## Begin Provided information

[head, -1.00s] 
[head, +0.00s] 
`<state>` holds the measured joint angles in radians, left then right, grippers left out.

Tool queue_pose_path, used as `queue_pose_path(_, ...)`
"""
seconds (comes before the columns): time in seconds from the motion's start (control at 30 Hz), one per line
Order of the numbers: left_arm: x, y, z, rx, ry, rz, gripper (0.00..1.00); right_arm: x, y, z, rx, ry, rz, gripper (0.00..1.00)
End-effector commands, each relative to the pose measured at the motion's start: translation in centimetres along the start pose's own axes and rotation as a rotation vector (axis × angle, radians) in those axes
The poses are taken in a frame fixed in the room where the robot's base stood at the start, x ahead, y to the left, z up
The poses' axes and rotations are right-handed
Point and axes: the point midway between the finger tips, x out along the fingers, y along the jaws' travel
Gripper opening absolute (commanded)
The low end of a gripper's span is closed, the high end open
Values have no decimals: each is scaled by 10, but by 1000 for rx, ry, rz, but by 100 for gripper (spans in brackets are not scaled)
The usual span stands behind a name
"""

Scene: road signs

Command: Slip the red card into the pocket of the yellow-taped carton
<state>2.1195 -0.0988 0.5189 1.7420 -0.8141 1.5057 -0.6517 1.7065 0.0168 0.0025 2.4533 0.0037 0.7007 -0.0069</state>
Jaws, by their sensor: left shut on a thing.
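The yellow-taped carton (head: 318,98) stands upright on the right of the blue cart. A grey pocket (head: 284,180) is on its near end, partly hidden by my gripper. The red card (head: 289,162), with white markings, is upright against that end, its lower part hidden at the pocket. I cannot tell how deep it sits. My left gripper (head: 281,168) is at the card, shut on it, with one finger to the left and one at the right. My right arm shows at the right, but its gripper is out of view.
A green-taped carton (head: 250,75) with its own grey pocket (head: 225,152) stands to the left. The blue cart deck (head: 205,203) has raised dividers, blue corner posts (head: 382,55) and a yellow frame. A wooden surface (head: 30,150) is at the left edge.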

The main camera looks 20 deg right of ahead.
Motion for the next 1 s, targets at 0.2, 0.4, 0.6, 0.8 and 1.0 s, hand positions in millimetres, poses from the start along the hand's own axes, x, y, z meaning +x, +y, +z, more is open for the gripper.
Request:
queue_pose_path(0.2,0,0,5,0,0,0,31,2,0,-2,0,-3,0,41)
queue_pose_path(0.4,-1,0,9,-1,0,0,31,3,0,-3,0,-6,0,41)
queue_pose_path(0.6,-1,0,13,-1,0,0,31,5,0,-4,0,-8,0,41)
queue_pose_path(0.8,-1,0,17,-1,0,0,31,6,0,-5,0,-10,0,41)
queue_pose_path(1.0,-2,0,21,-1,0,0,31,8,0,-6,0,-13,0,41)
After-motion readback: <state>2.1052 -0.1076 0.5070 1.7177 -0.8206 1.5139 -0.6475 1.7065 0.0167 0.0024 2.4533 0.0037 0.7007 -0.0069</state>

## End Provided information
## Begin Provided information

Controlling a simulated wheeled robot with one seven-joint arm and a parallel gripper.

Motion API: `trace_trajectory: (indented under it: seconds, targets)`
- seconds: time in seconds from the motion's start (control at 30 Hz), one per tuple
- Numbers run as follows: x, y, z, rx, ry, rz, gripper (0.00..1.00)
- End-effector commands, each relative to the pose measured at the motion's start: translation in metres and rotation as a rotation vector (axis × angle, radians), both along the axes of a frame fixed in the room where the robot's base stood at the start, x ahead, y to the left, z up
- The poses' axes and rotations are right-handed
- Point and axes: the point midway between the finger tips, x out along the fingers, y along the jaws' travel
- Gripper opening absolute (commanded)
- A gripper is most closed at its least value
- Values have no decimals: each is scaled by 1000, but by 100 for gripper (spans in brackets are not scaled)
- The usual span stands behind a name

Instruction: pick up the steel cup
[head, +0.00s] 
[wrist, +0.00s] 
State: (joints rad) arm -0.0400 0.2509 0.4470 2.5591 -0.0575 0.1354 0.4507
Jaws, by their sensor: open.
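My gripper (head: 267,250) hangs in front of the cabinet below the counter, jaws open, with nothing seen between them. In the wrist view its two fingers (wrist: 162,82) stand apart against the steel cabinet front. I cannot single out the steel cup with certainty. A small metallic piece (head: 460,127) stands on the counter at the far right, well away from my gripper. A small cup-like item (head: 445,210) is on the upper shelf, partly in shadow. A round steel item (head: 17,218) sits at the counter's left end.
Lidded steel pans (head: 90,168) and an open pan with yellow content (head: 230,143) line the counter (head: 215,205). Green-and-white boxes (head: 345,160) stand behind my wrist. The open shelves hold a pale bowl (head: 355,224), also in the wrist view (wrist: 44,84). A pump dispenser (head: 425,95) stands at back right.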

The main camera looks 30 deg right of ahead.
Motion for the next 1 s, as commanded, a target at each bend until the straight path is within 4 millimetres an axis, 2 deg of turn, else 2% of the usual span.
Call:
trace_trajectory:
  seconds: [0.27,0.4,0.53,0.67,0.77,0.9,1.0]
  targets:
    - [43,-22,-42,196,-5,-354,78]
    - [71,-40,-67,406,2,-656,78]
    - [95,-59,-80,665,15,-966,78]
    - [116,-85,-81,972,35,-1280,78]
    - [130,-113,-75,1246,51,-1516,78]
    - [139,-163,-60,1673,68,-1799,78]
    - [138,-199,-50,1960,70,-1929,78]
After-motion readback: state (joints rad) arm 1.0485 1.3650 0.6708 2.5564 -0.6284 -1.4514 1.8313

## End Provided information
## Begin Provided information

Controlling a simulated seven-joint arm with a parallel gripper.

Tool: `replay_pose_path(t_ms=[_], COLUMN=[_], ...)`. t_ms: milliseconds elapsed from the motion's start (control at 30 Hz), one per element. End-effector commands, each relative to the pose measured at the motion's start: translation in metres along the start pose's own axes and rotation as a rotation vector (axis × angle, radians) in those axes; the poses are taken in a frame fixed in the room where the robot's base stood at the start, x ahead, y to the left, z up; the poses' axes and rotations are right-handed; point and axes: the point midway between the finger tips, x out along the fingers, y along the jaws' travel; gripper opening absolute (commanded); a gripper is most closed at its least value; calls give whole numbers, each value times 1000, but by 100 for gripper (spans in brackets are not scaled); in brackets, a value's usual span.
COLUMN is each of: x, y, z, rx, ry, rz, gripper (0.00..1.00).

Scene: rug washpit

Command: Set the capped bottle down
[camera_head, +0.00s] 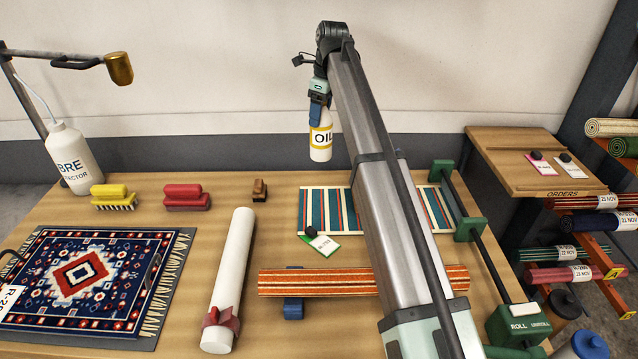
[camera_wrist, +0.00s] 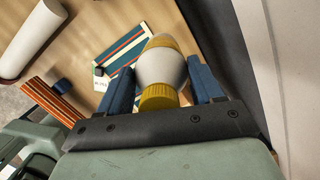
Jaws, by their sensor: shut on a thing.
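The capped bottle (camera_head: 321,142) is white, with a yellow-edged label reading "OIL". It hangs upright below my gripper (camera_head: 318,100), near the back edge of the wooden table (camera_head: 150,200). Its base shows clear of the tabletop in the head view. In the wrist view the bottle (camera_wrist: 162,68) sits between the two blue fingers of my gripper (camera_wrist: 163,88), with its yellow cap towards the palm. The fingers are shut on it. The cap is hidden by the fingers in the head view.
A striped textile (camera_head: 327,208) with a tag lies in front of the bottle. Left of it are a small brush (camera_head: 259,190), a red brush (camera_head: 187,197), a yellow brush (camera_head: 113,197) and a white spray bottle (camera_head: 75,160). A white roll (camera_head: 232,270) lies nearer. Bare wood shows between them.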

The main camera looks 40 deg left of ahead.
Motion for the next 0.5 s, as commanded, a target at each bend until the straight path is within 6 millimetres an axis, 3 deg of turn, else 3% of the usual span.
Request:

## End Provided information

## Task objective
Above are the records; print exactly the lines from the line with "- seconds: time" to the line with "State: (joints rad)", including both, and nothing else.

## Answer to this exercise
- seconds: time in seconds from the motion's start (control at 30 Hz), one per tuple
- Numbers run as follows: x, y, z, rx, ry, rz, gripper (0.00..1.00)
- End-effector commands, each relative to the pose measured at the motion's start: translation in metres and rotation as a rotation vector (axis × angle, radians), both along the axes of a frame fixed in the room where the robot's base stood at the start, x ahead, y to the left, z up
- The poses' axes and rotations are right-handed
- Point and axes: the point midway between the finger tips, x out along the fingers, y along the jaws' travel
- Gripper opening absolute (commanded)
- A gripper is most closed at its least value
- Values have no decimals: each is scaled by 1000, but by 100 for gripper (spans in brackets are not scaled)
- The usual span stands behind a name

Instruction: pick up the steel cup
[head, +0.00s] 
[wrist, +0.00s] 
State: (joints rad) arm -0.0400 0.2509 0.4470 2.5591 -0.0575 0.1354 0.4507

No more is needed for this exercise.